I truly believe that regenerative agriculture is at the proverbial “tipping point.” Case in point: the Biden Administration committed $22 billion this summer towards Agriculture Department programs focused on regenerative or climate-smart agriculture. I believe that Common Ground should really accelerate this movement. Aside from the film, many entities are working on commercializing regenerative offerings and I’m guessing that you will see a proliferation of regenerative products and messaging over the next few quarters. There is a high level of focus on climate and “ecosystem-friendly” agriculture systems, particularly as it relates to corporate ethos and policy. We believe that Common Ground will be well received and regenerative practices will become increasingly mainstream. We look forward to keeping you updated as we get closer to the release date for the film.
BreadLab Grains (“BLG”) Update
Steve Jones, The Bread Lab
I wanted to update you on the perennial wheat crop that we discussed in our last update. Over the past few years, we have been working on the development of commercialization of small grains that have been bred for nutrition and to be grown in non-conventional (i.e. regenerative) systems. We have been working with Dr. Steve Jones of The Bread Lab (a Washington State University research affiliate) to develop these perennial grains. The “star” of the mix is Salish Blue. We have been on a mission to prove out the environmental and nutritional power of this plant at scale. The prospect of a perennial grain that provides multiple years of crops and potential some grazing makes it an ecosystem “dream crop”.
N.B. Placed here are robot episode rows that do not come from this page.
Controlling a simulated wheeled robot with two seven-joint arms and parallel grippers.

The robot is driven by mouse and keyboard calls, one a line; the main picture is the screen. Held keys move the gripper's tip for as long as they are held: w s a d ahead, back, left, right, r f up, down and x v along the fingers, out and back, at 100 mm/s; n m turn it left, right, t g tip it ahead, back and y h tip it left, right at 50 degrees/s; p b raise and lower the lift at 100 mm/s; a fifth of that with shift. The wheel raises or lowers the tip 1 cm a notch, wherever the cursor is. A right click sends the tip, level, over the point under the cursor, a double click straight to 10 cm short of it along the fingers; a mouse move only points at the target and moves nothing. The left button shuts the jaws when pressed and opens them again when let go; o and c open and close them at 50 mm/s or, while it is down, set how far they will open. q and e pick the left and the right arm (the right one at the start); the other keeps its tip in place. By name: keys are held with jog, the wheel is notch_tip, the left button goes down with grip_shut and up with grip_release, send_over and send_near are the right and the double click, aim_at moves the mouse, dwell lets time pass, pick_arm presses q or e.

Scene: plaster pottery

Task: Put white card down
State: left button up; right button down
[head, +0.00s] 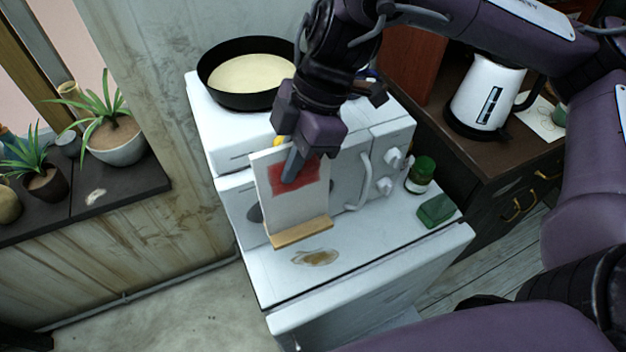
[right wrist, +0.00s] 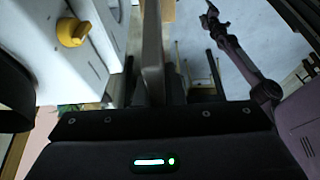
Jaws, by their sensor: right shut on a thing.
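The white card (head: 308,203) is upright and slightly tilted, with a red patch near its top and a wooden strip along its bottom edge. My right gripper (head: 292,166) is shut on the card's upper part, one finger lying over the red patch. The card hangs in front of the white microwave; I cannot tell whether its bottom edge touches the white surface below.
The white microwave (head: 345,165) carries a black pan (head: 218,88). The white appliance top (head: 370,240) has a brown stain (head: 315,257), a green sponge (head: 436,209) and a green-lidded jar (head: 420,175). A white kettle (head: 482,95) stands on the brown cabinet. The front of the white top is clear.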

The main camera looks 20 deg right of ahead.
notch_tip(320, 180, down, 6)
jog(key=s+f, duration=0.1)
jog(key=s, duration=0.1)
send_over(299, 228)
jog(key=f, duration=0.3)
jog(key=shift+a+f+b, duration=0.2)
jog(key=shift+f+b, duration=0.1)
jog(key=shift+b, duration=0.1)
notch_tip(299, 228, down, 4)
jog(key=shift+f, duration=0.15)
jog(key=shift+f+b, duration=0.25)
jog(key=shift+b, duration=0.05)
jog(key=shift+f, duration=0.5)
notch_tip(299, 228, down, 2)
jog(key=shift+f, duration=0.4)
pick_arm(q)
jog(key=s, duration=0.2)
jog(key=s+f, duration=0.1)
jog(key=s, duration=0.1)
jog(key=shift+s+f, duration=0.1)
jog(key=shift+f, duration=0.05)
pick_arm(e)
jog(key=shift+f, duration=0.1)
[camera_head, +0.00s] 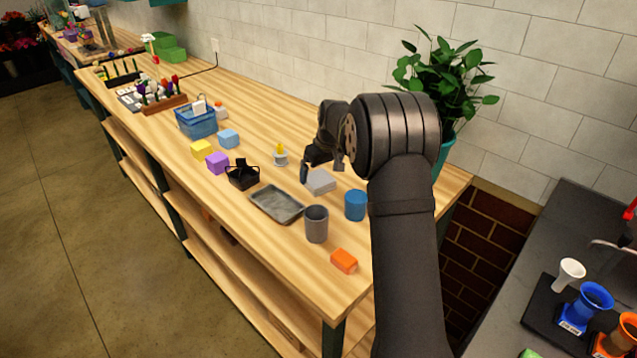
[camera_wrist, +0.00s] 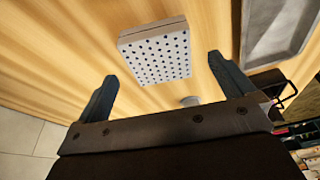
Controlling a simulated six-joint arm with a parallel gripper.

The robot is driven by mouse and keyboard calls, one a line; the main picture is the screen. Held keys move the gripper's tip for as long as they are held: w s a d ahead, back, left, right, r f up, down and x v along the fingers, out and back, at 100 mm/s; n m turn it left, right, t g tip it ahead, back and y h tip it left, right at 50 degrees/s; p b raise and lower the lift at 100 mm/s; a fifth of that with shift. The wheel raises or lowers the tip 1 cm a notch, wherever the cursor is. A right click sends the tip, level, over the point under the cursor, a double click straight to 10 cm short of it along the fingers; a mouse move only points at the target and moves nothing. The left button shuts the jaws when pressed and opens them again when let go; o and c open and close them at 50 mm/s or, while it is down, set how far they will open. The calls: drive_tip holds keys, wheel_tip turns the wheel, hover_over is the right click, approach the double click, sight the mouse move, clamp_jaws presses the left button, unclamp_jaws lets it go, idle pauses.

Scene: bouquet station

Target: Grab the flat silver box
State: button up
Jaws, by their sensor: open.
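In the wrist view the box (camera_wrist: 155,52) is light grey with rows of dark dots on one face. My gripper (camera_wrist: 163,92) is open there, one finger to the left and one to the right. The box is beyond the fingertips and roughly between their lines, with nothing held. The fingers look apart from the box. My arm hides part of the bench behind it in the head view.
A grey metal tray (camera_head: 277,205), a grey cup (camera_head: 316,224) and a blue cup (camera_head: 355,205) stand near the box. A black basket (camera_head: 242,175), a small white bottle with yellow top (camera_head: 280,155) and an orange block (camera_head: 344,261) are around. A potted plant (camera_head: 440,80) stands behind my arm.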

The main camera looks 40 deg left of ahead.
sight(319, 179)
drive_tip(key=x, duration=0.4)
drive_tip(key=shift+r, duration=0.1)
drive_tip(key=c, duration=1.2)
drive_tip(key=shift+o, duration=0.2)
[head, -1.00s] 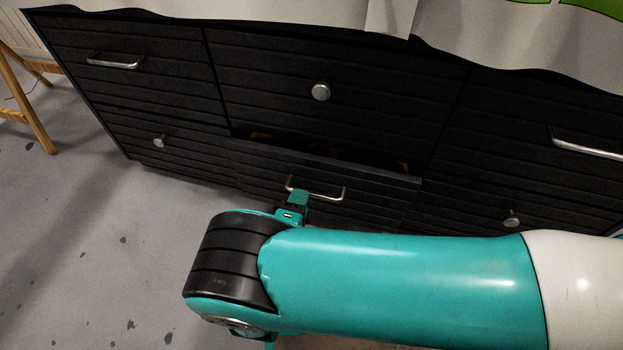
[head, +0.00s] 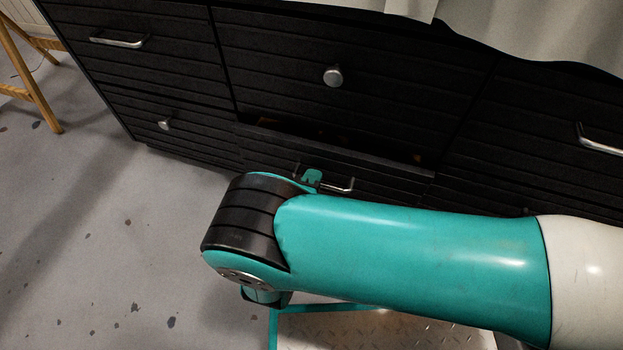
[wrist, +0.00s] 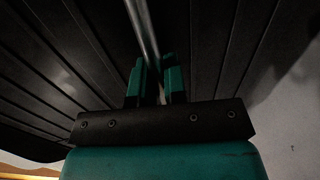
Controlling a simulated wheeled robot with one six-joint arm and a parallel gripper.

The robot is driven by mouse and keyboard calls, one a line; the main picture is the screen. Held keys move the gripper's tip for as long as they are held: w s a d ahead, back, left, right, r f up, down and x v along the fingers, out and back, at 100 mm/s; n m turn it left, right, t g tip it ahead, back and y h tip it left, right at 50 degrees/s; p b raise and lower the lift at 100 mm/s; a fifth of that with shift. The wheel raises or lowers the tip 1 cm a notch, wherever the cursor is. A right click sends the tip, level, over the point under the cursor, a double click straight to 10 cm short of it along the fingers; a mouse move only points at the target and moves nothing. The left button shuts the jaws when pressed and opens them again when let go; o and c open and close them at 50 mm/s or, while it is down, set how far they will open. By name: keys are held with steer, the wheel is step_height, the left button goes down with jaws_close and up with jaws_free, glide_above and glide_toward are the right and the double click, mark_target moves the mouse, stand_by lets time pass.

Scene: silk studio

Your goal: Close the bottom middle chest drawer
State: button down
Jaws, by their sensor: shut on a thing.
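The bottom middle drawer (head: 385,168) of the black chest stands slightly open, with a dark gap behind its front's top edge. Its silver bar handle (head: 340,186) is partly hidden by my arm. My gripper (head: 311,178) is at this handle, mostly hidden behind my teal arm in the head view. In the wrist view, my gripper (wrist: 158,80) has its teal fingers shut on the handle (wrist: 146,38), with the bar running between them. The dark ribbed drawer front fills the area around it.
The neighbouring drawers look shut: top middle with a round knob (head: 333,76), top left with a bar handle (head: 118,41), bottom left with a knob (head: 165,125). A wooden stand (head: 38,95) is at far left. White cloth (head: 540,30) lies on top. Grey floor is clear at left.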

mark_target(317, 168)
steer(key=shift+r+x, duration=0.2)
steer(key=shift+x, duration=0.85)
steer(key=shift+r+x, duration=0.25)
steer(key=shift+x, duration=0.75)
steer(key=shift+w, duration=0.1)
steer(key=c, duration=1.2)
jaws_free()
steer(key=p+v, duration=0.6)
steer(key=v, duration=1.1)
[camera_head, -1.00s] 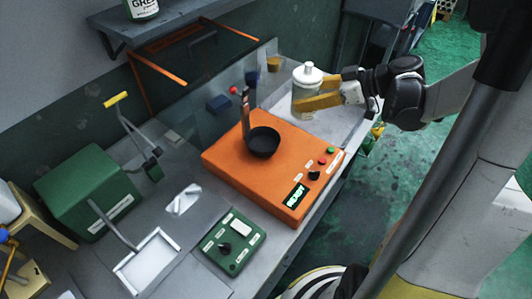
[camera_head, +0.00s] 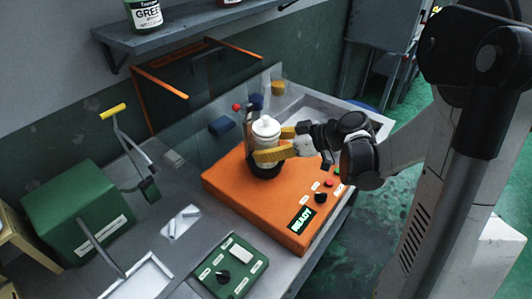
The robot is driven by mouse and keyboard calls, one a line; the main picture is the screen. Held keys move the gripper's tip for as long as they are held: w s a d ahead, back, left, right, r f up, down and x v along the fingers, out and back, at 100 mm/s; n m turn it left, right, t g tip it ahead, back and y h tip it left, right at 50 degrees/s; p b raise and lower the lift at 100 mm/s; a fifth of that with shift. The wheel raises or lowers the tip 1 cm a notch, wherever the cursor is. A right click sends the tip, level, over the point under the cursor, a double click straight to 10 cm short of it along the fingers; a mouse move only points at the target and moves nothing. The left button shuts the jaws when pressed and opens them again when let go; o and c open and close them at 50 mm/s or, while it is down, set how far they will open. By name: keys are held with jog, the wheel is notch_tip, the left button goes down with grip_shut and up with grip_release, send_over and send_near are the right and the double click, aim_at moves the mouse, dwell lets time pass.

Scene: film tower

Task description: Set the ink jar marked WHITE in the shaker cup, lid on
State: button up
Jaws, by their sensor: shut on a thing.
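A pale jar with a white knobbed lid (camera_head: 266,128) is held upright in my gripper (camera_head: 272,144). The yellow fingers are shut on the jar from the right. Its label is not readable here, so I cannot confirm the marking. The black shaker cup (camera_head: 264,171) sits on the orange shaker machine (camera_head: 232,187), with its upright clamp arm behind. The jar is directly over the cup in this view and hides most of it. I cannot tell whether the jar's base is inside the cup or just above it.
The orange machine has a lit READY display (camera_head: 300,219) and buttons at its right. A green control box (camera_head: 229,268) stands in front. A green machine (camera_head: 80,208) stands at the left. A shelf with a green-labelled jar (camera_head: 145,14) hangs above at the back.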

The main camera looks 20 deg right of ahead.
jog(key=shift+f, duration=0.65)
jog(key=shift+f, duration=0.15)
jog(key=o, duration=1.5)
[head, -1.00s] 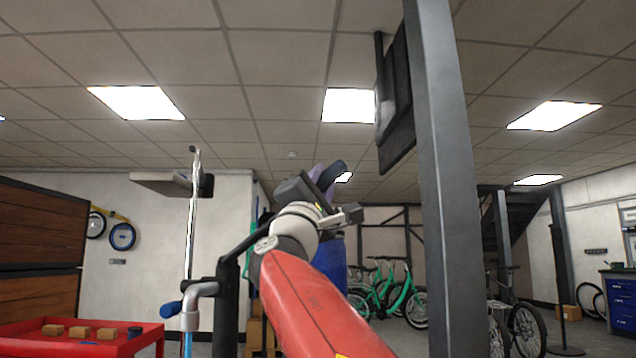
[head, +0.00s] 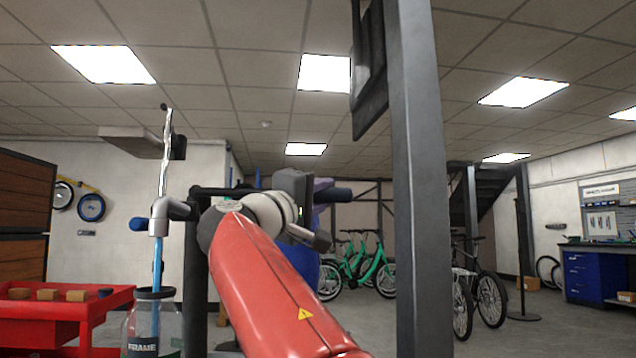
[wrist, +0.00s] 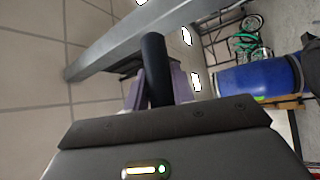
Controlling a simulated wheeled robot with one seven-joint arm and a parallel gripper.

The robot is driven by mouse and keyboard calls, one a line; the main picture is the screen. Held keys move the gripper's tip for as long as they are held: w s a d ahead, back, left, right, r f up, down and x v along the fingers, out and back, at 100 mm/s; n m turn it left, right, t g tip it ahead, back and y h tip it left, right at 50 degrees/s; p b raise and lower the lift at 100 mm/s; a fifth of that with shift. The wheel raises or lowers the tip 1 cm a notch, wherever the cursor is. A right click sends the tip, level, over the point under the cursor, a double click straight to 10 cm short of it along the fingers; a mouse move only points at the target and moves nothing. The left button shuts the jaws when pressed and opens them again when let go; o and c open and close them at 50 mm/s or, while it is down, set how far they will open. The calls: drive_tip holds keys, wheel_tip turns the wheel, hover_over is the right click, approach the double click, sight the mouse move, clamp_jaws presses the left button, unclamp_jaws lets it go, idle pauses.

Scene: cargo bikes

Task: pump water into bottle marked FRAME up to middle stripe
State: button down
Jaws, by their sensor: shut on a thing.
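The clear bottle marked FRAME (head: 147,330) stands at the lower left in the head view, cut off by the bottom edge. Its stripes and water level cannot be made out. A grey metal spout (head: 159,217) is above it, and a blue stream (head: 157,265) runs from the spout down into the bottle's mouth. My gripper (head: 322,190), with purple fingers, is shut on a dark pump handle (head: 340,195), which lies about level. In the wrist view the handle (wrist: 157,70) sits between the fingers (wrist: 158,92). The handle's link to the pump is hidden behind my arm.
A red cart (head: 50,310) with small brown blocks stands at the left. A grey post (head: 415,180) rises close to the right of my arm. A blue barrel (wrist: 255,90) is behind the gripper. Green bicycles (head: 355,270) stand further back.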

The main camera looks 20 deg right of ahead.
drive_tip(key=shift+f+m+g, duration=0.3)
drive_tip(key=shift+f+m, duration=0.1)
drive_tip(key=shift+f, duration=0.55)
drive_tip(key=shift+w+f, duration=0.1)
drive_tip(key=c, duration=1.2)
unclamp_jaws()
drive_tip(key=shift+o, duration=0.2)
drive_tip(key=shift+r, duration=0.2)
In 2022 and 2023, we will plant over 1,000 acres of BLG crops across seven states and look to fully commercialize this in the 2023/2024 growing season. It is our hope that BLG flour will be available for sale to the general public sometime in the next year. Our vision is that BLG will continue growing as a regenerative enterprise supplying non-commodity grains to food producers who wish to address the growing consumer demand for regenerative products. We look forward to keeping you updated on our progress in this area.